Instructions to follow: Repeat every record below exactly, omitting any pictures.

Records provided:
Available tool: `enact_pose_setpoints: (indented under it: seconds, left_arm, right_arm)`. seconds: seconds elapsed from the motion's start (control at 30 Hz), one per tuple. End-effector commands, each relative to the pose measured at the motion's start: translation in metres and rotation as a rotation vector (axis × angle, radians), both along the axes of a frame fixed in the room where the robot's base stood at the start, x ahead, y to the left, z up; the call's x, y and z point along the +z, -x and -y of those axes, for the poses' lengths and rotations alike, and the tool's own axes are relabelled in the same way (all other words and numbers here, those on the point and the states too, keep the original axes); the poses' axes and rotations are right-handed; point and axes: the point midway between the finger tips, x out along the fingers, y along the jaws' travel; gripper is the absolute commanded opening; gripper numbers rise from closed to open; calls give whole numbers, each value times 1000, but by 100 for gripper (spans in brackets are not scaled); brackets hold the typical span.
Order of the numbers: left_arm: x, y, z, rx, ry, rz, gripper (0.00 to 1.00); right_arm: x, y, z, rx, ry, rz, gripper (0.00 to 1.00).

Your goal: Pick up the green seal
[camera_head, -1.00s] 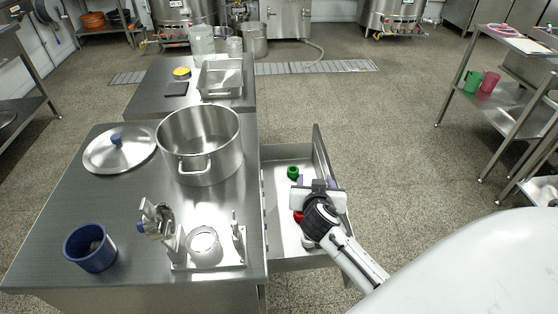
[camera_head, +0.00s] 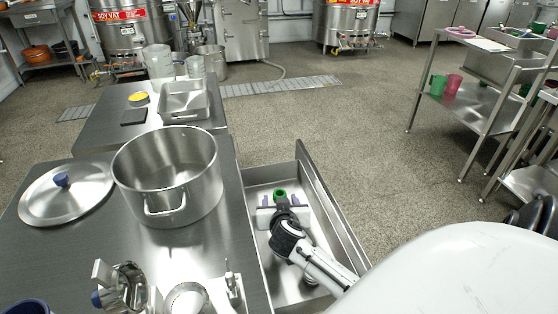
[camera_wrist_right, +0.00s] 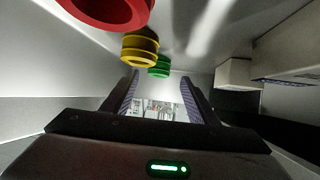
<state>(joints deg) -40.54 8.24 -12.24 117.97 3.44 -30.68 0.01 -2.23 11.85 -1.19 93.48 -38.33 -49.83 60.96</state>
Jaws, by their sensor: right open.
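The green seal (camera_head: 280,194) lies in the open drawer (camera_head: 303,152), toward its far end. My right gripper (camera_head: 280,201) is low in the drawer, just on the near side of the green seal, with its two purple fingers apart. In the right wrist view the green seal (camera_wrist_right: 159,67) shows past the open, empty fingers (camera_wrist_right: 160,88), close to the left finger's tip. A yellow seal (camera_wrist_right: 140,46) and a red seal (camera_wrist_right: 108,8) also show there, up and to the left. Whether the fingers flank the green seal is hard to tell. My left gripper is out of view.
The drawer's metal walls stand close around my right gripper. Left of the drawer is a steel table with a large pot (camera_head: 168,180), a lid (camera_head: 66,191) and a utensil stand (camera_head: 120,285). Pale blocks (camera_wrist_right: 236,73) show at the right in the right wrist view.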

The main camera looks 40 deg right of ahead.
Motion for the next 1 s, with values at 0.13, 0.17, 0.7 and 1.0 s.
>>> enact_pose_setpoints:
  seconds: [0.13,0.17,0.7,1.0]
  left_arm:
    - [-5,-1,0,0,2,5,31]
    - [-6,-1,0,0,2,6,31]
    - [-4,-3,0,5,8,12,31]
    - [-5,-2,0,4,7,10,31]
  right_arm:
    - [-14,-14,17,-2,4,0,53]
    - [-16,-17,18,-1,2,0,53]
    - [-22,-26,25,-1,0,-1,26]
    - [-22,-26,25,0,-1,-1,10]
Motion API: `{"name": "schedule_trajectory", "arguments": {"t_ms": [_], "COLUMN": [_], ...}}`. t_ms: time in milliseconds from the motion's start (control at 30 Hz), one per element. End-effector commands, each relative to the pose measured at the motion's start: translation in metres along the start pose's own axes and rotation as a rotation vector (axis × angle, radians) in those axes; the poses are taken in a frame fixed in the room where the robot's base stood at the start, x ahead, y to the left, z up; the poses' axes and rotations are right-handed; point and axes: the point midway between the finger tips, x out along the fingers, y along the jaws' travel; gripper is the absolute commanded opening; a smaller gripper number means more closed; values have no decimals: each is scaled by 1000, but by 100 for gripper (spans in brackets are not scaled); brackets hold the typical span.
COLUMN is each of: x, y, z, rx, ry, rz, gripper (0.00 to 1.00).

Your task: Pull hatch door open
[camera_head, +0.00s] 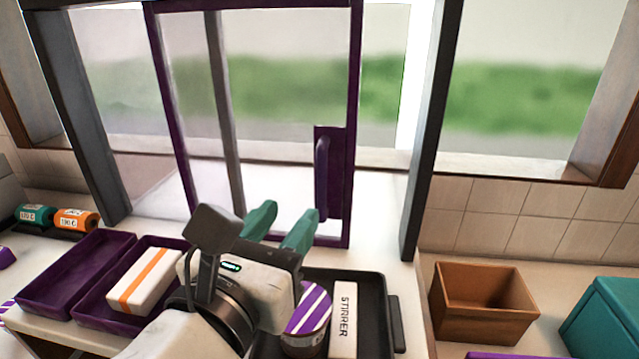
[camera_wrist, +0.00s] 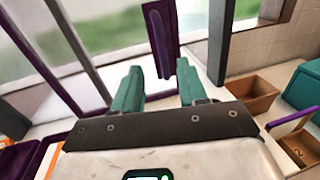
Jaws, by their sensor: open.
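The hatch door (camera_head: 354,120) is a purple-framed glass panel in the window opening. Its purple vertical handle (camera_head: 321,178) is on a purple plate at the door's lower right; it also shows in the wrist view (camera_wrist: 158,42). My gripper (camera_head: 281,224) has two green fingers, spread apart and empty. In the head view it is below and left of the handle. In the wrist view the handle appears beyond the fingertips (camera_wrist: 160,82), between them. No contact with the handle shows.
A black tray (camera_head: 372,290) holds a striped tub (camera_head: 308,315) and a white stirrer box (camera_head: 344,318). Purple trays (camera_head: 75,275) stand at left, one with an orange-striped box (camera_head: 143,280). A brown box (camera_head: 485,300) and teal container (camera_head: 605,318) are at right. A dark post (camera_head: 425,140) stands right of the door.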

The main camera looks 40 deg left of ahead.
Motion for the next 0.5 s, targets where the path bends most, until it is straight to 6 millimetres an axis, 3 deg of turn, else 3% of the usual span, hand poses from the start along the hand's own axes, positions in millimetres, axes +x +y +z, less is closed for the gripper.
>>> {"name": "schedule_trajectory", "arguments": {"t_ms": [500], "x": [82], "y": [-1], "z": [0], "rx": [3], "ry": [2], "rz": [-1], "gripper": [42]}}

Reply:
Available tool: `enact_pose_setpoints: (indented under it: seconds, left_arm, right_arm)`. seconds: seconds elapsed from the motion's start (control at 30 Hz), one per tuple. End-effector commands, each relative to the pose measured at the motion's start: translation in metres and rotation as a rotation vector (axis × angle, radians), both along the axes of a frame fixed in the room where the robot's base stood at the start, x ahead, y to the left, z up; the call's x, y and z point along the +z, -x and -y of those axes, for the poses' lengths and rotations alike, and the tool's own axes are relabelled in the same way (all other words and numbers here, those on the point and the states too, keep the original axes); the poses' axes and rotations are right-handed; point and axes: the point midway between the finger tips, x out along the fingers, y along the jaws' travel; gripper is the absolute commanded opening; gripper numbers rise from closed to open; calls give whole numbers, each value times 1000, but by 100 for gripper (spans in brackets are not scaled); brackets hold the typical span.
Order of the numbers: left_arm: x, y, z, rx, ry, rz, gripper (0.00 to 1.00); right_arm: x, y, z, rx, ry, rz, gripper (0.00 to 1.00).

Your goal: Pick up the green seal
[camera_head, -1.00s] 
[camera_head, +0.00s] 
[camera_wrist_right, +0.00s] 
<state>(joints deg) -40.54 8.24 -12.24 117.97 3.44 -30.68 0.01 -2.23 11.85 -1.19 93.48 -38.33 -49.83 60.96</state>
Jaws, by their sensor: right open.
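The green seal (camera_head: 280,194) lies in the open drawer (camera_head: 303,152), toward its far end. My right gripper (camera_head: 280,201) is low in the drawer, just on the near side of the green seal, with its two purple fingers apart. In the right wrist view the green seal (camera_wrist_right: 159,67) shows past the open, empty fingers (camera_wrist_right: 160,88), close to the left finger's tip. A yellow seal (camera_wrist_right: 140,46) and a red seal (camera_wrist_right: 108,8) also show there, up and to the left. Whether the fingers flank the green seal is hard to tell. My left gripper is out of view.
The drawer's metal walls stand close around my right gripper. Left of the drawer is a steel table with a large pot (camera_head: 168,180), a lid (camera_head: 66,191) and a utensil stand (camera_head: 120,285). Pale blocks (camera_wrist_right: 236,73) show at the right in the right wrist view.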

The main camera looks 40 deg right of ahead.
Motion for the next 1 s, with values at 0.13, 0.17, 0.7 and 1.0 s.
>>> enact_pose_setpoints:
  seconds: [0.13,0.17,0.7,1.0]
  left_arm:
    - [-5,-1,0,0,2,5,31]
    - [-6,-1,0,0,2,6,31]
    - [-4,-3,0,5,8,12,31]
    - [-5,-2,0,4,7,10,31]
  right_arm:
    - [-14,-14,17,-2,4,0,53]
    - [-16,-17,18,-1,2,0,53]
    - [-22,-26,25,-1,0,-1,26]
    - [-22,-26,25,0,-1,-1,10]
Motion API: `{"name": "schedule_trajectory", "arguments": {"t_ms": [_], "COLUMN": [_], ...}}`. t_ms: time in milliseconds from the motion's start (control at 30 Hz), one per element. End-effector commands, each relative to the pose measured at the motion's start: translation in metres along the start pose's own axes and rotation as a rotation vector (axis × angle, radians) in those axes; the poses are taken in a frame fixed in the room where the robot's base stood at the start, x ahead, y to the left, z up; the poses' axes and rotations are right-handed; point and axes: the point midway between the finger tips, x out along the fingers, y along the jaws' travel; gripper is the absolute commanded opening; a smaller gripper number means more closed; values have no decimals: each is scaled by 1000, but by 100 for gripper (spans in brackets are not scaled); brackets hold the typical span.
COLUMN is each of: x, y, z, rx, ry, rz, gripper (0.00 to 1.00).

Your task: Pull hatch door open
[camera_head, +0.00s] 
[camera_wrist, +0.00s] 
Jaws, by their sensor: open.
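The hatch door (camera_head: 354,120) is a purple-framed glass panel in the window opening. Its purple vertical handle (camera_head: 321,178) is on a purple plate at the door's lower right; it also shows in the wrist view (camera_wrist: 158,42). My gripper (camera_head: 281,224) has two green fingers, spread apart and empty. In the head view it is below and left of the handle. In the wrist view the handle appears beyond the fingertips (camera_wrist: 160,82), between them. No contact with the handle shows.
A black tray (camera_head: 372,290) holds a striped tub (camera_head: 308,315) and a white stirrer box (camera_head: 344,318). Purple trays (camera_head: 75,275) stand at left, one with an orange-striped box (camera_head: 143,280). A brown box (camera_head: 485,300) and teal container (camera_head: 605,318) are at right. A dark post (camera_head: 425,140) stands right of the door.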

The main camera looks 40 deg left of ahead.
Motion for the next 0.5 s, targets where the path bends most, until it is straight to 6 millimetres an axis, 3 deg of turn, else 3% of the usual span, hand poses from the start along the hand's own axes, positions in millimetres, axes +x +y +z, less is closed for the gripper.
>>> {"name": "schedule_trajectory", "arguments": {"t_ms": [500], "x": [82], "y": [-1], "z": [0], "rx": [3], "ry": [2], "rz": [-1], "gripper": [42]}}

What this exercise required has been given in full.